- DATA BLOCK

*****

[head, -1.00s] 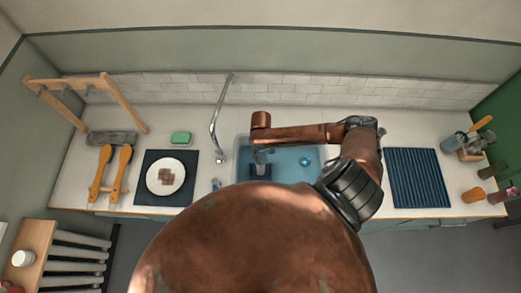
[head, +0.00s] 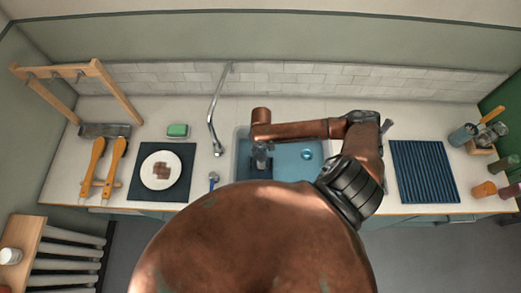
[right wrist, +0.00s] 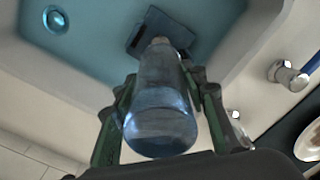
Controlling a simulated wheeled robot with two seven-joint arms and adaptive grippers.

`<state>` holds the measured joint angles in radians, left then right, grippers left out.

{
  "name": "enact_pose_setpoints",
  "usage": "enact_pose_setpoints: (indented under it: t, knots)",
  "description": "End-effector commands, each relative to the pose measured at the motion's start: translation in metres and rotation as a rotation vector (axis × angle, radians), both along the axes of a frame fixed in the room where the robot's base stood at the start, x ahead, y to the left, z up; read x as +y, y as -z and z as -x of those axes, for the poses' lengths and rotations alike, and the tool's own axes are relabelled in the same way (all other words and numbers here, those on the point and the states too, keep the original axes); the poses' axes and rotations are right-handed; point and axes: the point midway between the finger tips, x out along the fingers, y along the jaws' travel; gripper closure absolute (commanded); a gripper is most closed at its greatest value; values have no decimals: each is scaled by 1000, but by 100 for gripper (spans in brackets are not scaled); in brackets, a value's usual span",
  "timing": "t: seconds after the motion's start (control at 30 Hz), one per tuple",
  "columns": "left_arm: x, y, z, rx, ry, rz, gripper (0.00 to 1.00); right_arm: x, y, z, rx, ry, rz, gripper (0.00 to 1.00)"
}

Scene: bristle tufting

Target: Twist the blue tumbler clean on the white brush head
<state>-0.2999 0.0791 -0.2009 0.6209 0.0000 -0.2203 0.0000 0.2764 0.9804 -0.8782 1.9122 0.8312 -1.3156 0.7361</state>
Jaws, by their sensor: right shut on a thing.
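My right gripper (right wrist: 160,82) is shut on a blue see-through tumbler (right wrist: 160,125), one finger on each side of it. The tumbler is over the sink basin, its far end towards a dark base plate (right wrist: 172,30) on the basin floor. A small pale tip (right wrist: 159,41), perhaps part of the white brush head, shows at that far end. I cannot tell how far the brush is inside the tumbler or whether they touch. In the head view, the right gripper (head: 262,158) is small and dark above the plate (head: 260,172). My left gripper is not in view.
The sink (head: 312,172) has a drain (head: 307,155) and a tall faucet (head: 214,115) on its left. A ribbed blue mat (head: 423,172) lies to the right, with several cups beyond. A plate (head: 161,170) sits on a dark mat to the left, near a green sponge (head: 178,130).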

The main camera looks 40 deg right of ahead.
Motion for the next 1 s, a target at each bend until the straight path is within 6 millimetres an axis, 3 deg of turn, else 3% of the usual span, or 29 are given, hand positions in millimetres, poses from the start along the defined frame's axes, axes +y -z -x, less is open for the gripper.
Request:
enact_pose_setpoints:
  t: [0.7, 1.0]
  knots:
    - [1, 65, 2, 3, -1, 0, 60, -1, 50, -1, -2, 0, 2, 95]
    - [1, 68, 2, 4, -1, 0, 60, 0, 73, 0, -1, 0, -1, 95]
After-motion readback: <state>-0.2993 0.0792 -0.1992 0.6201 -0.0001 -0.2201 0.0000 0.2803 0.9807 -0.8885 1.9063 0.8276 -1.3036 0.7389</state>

*****

- TASK STATEMENT
Leave the pictures out and output the rest of the listing exactly.

- REPLY
[head, -1.00s] 
[head, +0.00s] 
[right wrist, +0.00s] 
Controlling a simulated wheeled robot with two seven-joint arms and adaptive grippers.

`<state>` holds the measured joint angles in radians, left then right, grippers left out.

{
  "name": "enact_pose_setpoints",
  "usage": "enact_pose_setpoints: (indented under it: t, knots)",
  "description": "End-effector commands, each relative to the pose measured at the motion's start: translation in metres and rotation as a rotation vector (axis × angle, radians), both along the axes of a frame fixed in the room where the robot's base stood at the start, x ahead, y to the left, z up; read x as +y, y as -z and z as -x of those axes, for the poses' lengths and rotations alike, and the tool's own axes are relabelled in the same way (all other words and numbers here, those on the point and the states too, keep the original axes); the poses' axes and rotations are right-handed; point and axes: the point midway between the finger tips, x out along the fingers, y along the jaws' travel; gripper closure absolute (commanded); a gripper is most closed at its greatest value; values have no decimals: each is scaled by 1000, but by 100 for gripper (spans in brackets are not scaled); in brackets, a value's usual span",
  "timing": "t: seconds after the motion's start (control at 30 Hz), one per tuple",
  "columns": "left_arm: x, y, z, rx, ry, rz, gripper (0.00 to 1.00); right_arm: x, y, z, rx, ry, rz, gripper (0.00 to 1.00)"
}

Scene: bristle tufting

Target: Twist the blue tumbler clean on the white brush head
<state>-0.2999 0.0791 -0.2009 0.6209 0.0000 -0.2203 0.0000 0.2764 0.9804 -0.8782 1.9122 0.8312 -1.3156 0.7361</state>
Jaws, by their sensor: right shut on a thing.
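My right gripper (right wrist: 160,82) is shut on a blue see-through tumbler (right wrist: 160,125), one finger on each side of it. The tumbler is over the sink basin, its far end towards a dark base plate (right wrist: 172,30) on the basin floor. A small pale tip (right wrist: 159,41), perhaps part of the white brush head, shows at that far end. I cannot tell how far the brush is inside the tumbler or whether they touch. In the head view, the right gripper (head: 262,158) is small and dark above the plate (head: 260,172). My left gripper is not in view.
The sink (head: 312,172) has a drain (head: 307,155) and a tall faucet (head: 214,115) on its left. A ribbed blue mat (head: 423,172) lies to the right, with several cups beyond. A plate (head: 161,170) sits on a dark mat to the left, near a green sponge (head: 178,130).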

The main camera looks 40 deg right of ahead.
Motion for the next 1 s, a target at each bend until the straight path is within 6 millimetres an axis, 3 deg of turn, else 3% of the usual span, or 29 are given, hand positions in millimetres, poses from the start along the defined frame's axes, axes +y -z -x, less is open for the gripper.
Request:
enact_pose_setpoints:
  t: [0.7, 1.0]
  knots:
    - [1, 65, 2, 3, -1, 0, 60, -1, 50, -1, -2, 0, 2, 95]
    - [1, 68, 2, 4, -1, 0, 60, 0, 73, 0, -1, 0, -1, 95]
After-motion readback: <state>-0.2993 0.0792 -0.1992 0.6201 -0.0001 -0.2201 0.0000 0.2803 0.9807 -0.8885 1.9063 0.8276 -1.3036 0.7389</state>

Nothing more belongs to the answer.